From the outside, it looked like any of the other mugs in the Auschwitz museum.
But on the inside, this one had a secret — faithfully kept for seven decades.
A false bottom concealed a gold necklace and a gold ring inlaid with stones.
The enameled mug was one of more than 12,000 pieces of kitchenware that Nazis stole from people sent to the Auschwitz concentration camp in occupied Poland.
“The Germans incessantly lied to the Jews deported for extermination,” Dr. Piotr M.A. Cywinski, the director of the Auschwitz-Birkenau State Museum, said in a statement. “They were told about resettlement, work and life in a different location.”
But the Nazis would allow Jews to take only a small amount of luggage. It was a calculated move: If you were going to start a new life, and could only take a small bag, you’d fill it with your most precious possessions.
So when a victim arrived at Auschwitz, the Germans could be confident they’d be able to loot their luggage and find valuables.
Victims often tried to hide costly possessions from sight.
On one hand, Cywinski says, that’s proof that Jewish families were well aware that their belongings would be looted during their deportation.
But it’s also a heartbreaking reminder of how much people didn’t know about the fate they faced at Auschwitz.
Every effort to hide valuables “shows that the Jewish families constantly had a ray of hope that these items will be required for their existence,” Cywinski says.
“Despite the passage of more than 70 years since the liberation of the German Nazi concentration and extermination camp, there are still cases of accidental discovery of objects hidden by the victims,” the museum statement read.
And that’s what happened with the mug, which was being examined as part of routine work at the museum when the false bottom was discovered.
Beneath, there was a necklace coiled in a circle and wrapped in canvas, and a ring with some stones remaining in the setting.

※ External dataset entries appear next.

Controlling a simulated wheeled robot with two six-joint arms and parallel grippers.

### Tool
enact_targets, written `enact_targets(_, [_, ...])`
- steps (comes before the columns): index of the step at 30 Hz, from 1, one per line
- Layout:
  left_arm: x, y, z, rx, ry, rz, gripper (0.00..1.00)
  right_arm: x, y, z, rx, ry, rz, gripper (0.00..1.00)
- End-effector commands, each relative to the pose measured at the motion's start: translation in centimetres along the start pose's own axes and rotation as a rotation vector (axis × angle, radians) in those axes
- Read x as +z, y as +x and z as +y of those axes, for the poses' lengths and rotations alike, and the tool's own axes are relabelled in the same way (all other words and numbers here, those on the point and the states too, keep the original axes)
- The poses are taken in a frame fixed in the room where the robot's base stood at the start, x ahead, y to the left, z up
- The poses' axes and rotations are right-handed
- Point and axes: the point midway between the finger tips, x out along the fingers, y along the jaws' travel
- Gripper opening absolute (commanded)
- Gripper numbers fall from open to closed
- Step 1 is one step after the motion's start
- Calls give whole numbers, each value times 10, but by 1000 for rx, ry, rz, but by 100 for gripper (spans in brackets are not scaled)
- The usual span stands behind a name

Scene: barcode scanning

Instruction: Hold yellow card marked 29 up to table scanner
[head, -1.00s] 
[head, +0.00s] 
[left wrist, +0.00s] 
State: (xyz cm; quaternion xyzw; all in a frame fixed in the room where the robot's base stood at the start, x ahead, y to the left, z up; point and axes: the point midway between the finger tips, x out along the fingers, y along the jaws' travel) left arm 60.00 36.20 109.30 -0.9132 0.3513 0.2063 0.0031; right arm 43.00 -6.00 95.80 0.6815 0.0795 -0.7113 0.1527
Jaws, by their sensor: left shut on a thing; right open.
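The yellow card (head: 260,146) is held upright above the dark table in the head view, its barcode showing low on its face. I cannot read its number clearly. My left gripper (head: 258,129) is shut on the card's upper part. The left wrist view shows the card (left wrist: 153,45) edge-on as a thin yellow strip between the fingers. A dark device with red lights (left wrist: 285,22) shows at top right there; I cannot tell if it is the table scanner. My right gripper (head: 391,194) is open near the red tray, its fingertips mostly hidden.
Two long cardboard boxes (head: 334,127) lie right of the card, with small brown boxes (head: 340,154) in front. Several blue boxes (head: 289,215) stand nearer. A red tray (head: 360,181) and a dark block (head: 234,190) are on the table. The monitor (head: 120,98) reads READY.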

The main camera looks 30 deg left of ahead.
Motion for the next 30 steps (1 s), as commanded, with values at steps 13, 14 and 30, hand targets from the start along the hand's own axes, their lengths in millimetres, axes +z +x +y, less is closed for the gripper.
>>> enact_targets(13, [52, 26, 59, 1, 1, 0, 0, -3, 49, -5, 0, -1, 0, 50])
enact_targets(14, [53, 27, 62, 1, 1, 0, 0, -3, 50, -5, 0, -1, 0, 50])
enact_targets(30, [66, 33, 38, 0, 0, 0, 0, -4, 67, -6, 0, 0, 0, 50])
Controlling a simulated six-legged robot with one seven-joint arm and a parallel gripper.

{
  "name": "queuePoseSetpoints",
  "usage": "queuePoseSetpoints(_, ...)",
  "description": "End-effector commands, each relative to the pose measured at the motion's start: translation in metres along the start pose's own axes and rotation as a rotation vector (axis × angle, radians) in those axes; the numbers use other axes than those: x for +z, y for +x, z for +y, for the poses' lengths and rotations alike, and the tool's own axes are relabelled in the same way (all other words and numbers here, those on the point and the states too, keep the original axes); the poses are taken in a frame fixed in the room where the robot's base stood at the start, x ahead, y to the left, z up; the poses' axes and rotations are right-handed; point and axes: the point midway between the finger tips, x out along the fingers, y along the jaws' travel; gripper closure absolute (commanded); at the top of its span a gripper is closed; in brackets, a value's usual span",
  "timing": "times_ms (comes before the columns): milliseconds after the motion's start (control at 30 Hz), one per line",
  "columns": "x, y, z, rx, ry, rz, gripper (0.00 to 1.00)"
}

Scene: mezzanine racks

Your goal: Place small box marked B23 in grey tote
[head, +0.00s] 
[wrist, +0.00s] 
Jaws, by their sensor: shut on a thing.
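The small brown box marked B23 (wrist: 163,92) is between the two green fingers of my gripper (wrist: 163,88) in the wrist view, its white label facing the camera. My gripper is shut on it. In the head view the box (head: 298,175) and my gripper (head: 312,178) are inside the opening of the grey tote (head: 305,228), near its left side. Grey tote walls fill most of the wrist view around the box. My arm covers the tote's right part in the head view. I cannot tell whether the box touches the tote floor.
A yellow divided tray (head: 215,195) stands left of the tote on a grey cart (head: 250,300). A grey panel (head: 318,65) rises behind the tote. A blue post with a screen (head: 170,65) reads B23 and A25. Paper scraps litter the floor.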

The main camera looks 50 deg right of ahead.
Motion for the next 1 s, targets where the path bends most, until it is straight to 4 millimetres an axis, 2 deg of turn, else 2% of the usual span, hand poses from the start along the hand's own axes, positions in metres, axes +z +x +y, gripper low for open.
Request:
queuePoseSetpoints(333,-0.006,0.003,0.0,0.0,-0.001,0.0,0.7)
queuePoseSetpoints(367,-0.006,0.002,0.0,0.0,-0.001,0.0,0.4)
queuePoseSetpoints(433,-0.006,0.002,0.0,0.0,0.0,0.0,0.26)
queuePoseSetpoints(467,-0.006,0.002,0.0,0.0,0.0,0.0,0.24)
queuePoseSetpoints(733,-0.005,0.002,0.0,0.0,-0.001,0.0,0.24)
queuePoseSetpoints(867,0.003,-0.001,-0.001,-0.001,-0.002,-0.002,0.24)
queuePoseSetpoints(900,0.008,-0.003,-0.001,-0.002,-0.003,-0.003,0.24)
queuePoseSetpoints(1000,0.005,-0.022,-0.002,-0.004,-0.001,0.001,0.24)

“It was very well hidden, however, due to the passage of time, the materials underwent gradual degradation, and the second bottom separated from the mug,” Hanna Kubik of the Memorial Collections said in the museum’s statement.
The museum says that while every find is “carefully documented,” it is often impossible to connect a personal item to the victim who owned it because of a a lack of identifying characteristics.
“The jewellery found in the mug will be stored in the Collections of the Museum in the form reflecting the manner in which it had been hidden by the owner, as a testimony to the fate of the Jews deported to the German Nazi concentration and extermination camp,” the museum writes.
More than 1 million prisoners, mostly Jews, died at Auschwitz during the Holocaust.